— START —

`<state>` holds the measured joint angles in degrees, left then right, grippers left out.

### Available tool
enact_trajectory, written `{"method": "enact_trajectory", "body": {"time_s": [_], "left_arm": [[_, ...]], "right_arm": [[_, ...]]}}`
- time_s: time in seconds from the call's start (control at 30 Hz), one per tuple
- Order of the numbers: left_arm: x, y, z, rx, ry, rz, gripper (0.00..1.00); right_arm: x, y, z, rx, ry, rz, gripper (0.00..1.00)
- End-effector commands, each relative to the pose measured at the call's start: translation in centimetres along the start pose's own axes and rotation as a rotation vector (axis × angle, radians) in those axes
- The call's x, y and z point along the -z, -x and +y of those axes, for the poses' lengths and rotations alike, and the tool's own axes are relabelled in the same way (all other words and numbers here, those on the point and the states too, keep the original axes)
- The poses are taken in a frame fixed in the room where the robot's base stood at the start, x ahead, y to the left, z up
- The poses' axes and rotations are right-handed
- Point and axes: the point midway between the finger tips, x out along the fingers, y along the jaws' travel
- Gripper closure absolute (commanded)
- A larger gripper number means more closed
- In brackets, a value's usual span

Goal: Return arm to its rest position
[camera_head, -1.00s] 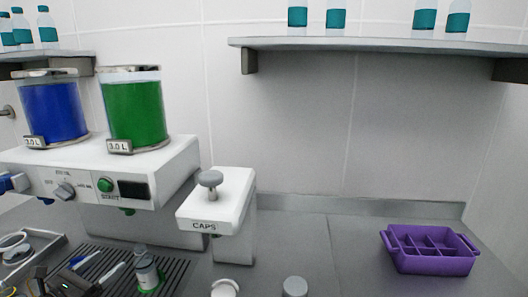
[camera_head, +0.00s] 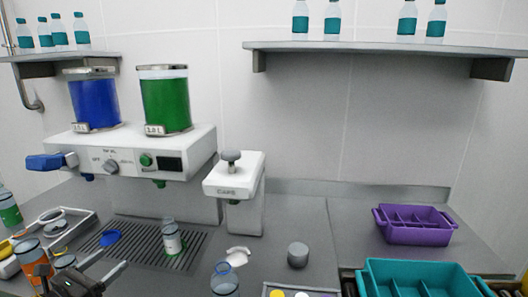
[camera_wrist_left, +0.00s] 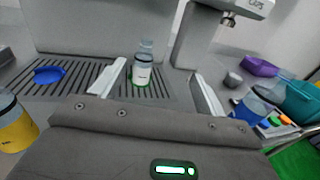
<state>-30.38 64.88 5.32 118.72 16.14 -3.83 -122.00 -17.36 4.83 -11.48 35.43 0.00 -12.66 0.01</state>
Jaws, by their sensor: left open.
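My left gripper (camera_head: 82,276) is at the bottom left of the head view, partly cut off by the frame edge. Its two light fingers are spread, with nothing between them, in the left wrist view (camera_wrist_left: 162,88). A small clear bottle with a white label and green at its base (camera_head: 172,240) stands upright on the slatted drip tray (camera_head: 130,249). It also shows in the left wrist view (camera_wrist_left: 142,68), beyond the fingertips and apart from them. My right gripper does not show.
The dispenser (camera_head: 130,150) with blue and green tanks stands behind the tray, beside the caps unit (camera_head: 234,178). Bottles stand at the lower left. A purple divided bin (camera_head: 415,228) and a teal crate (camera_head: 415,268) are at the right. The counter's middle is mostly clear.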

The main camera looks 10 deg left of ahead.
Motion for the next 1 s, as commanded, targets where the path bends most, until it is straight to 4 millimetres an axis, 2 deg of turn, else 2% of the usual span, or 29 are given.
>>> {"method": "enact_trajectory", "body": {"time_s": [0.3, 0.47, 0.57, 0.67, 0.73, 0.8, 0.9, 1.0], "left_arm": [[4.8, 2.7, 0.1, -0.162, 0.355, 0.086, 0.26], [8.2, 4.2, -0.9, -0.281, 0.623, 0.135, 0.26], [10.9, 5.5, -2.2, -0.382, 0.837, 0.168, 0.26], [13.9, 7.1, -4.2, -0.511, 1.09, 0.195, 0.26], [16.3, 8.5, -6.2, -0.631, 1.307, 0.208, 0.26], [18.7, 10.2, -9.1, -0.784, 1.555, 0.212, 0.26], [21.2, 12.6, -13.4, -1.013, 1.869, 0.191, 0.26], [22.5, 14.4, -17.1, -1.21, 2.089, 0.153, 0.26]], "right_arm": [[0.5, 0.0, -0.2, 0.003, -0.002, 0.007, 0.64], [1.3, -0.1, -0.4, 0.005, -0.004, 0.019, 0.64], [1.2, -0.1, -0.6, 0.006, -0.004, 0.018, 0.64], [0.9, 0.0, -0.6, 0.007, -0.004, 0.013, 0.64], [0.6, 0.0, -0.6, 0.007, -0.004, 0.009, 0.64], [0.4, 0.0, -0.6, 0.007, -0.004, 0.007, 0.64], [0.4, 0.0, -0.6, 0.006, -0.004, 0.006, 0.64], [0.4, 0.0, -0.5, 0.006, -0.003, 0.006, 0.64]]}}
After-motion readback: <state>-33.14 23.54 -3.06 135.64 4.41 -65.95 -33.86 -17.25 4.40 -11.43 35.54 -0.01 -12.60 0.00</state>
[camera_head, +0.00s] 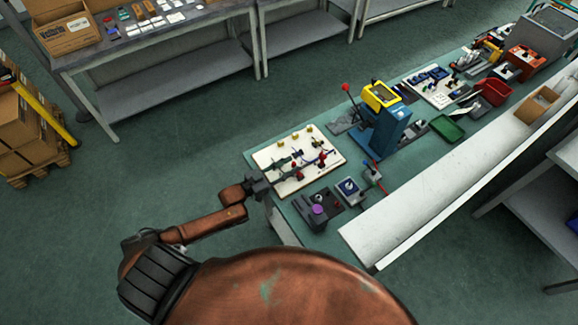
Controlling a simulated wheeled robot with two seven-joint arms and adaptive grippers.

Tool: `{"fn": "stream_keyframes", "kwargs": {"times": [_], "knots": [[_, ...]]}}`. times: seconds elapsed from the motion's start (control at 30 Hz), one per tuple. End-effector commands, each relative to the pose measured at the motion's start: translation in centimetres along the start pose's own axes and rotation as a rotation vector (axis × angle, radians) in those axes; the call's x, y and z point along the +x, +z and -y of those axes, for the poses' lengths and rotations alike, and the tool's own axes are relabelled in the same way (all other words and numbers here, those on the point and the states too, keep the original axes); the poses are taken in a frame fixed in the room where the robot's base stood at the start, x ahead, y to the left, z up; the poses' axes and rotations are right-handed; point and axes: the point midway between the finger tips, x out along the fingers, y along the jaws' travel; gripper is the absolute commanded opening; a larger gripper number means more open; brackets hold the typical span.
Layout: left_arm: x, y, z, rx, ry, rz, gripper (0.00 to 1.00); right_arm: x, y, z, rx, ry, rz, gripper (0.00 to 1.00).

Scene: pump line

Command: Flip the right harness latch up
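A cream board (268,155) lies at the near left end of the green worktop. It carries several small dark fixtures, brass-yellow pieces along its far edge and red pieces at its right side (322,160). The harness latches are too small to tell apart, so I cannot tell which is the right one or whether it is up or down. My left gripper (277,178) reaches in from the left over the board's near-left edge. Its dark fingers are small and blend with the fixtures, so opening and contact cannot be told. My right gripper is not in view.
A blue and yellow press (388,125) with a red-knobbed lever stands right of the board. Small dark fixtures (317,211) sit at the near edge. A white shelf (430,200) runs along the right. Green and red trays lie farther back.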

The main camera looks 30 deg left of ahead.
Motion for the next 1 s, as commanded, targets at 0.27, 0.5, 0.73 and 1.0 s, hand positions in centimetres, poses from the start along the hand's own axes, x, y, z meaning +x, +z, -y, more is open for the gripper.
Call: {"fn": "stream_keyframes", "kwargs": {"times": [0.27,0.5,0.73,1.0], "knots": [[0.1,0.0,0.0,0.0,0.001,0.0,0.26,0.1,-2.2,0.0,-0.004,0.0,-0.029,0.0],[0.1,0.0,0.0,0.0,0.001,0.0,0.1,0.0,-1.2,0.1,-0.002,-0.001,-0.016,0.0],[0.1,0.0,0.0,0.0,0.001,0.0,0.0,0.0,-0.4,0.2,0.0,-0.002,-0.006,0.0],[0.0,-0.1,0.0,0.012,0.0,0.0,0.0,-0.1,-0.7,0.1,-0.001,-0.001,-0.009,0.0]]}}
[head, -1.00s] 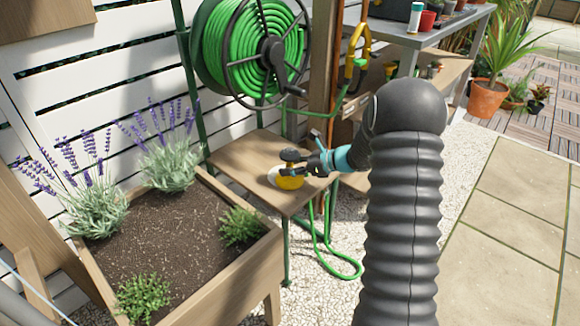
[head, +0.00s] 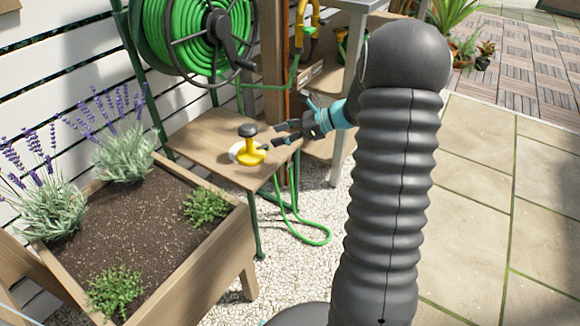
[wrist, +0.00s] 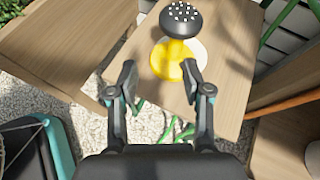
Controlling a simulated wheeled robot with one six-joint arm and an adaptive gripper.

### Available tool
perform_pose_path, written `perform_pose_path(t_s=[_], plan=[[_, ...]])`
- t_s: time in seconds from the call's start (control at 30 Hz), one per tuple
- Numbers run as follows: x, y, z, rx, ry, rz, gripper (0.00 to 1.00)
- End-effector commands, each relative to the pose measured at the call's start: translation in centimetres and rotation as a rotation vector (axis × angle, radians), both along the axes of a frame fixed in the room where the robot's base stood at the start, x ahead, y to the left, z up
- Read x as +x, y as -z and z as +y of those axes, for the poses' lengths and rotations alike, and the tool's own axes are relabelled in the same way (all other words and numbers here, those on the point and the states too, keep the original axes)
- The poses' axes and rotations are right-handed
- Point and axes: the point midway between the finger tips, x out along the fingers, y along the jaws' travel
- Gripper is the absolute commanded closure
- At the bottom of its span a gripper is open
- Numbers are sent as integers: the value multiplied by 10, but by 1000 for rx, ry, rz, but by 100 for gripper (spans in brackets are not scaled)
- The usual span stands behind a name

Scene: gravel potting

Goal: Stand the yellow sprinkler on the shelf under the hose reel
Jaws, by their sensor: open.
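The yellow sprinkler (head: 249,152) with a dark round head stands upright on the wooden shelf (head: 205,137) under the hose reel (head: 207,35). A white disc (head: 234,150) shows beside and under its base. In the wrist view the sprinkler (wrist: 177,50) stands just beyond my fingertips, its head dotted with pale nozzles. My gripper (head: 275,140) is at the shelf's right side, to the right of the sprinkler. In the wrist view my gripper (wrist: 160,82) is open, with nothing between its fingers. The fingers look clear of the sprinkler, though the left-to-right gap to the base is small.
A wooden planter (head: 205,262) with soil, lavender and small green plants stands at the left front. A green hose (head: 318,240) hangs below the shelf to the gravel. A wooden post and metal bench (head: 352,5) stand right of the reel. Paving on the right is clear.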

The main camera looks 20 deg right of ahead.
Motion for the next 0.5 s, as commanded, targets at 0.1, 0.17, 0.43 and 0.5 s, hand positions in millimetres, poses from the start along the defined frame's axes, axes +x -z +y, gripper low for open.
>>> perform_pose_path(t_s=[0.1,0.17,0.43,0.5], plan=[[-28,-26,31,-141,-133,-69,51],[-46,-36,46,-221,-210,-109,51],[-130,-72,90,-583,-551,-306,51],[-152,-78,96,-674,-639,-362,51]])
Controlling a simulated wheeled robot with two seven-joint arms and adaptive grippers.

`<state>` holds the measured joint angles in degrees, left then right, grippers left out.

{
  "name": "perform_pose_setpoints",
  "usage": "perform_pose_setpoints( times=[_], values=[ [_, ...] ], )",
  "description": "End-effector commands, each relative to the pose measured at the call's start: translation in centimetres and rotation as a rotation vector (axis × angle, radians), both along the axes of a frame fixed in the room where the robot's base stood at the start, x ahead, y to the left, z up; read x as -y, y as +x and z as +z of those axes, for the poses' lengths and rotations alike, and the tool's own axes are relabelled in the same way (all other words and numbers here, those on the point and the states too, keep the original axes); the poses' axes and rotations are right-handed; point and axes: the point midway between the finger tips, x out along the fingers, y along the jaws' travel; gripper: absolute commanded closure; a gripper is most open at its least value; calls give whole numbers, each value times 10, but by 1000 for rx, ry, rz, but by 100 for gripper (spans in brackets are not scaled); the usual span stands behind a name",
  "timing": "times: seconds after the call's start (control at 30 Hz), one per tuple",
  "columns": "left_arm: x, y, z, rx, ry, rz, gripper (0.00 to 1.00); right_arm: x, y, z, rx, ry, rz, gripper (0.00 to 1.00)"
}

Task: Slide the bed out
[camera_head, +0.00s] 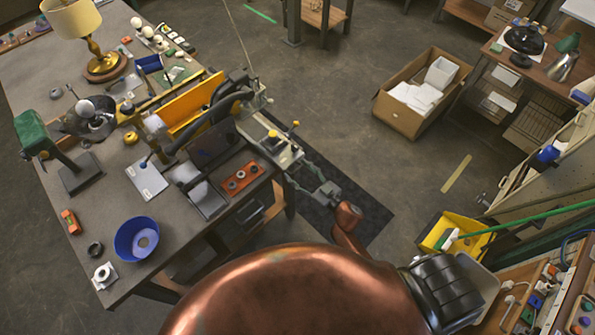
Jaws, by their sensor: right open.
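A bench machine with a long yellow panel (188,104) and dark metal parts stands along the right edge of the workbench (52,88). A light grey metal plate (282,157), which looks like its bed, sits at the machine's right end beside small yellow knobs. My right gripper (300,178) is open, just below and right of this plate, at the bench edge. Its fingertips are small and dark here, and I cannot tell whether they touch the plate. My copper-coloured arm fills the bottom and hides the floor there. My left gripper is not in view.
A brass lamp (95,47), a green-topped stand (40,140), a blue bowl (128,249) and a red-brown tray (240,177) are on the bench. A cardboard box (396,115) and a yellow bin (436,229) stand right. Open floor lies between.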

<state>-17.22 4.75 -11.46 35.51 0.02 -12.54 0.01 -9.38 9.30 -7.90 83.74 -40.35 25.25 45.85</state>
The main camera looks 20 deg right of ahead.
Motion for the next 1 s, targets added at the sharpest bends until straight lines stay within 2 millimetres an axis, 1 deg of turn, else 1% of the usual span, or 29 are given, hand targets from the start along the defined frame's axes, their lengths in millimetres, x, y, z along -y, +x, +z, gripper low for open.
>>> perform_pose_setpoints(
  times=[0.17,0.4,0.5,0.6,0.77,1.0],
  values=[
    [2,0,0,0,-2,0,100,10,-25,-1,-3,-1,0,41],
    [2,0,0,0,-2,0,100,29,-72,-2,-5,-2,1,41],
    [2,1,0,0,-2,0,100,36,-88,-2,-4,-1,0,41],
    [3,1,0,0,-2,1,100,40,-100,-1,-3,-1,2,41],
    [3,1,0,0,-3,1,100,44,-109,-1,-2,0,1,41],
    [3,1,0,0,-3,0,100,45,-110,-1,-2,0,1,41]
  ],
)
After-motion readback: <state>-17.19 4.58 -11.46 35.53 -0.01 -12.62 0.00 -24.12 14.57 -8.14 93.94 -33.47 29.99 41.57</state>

— END —

| YOUR OBJECTIVE |
Pick out and copy every line that contains the word "main".

| EXERCISE RESPONSE |
The main camera looks 10 deg left of ahead.
The main camera looks 30 deg left of ahead.
The main camera looks 20 deg right of ahead.
The main camera looks 20 deg right of ahead.

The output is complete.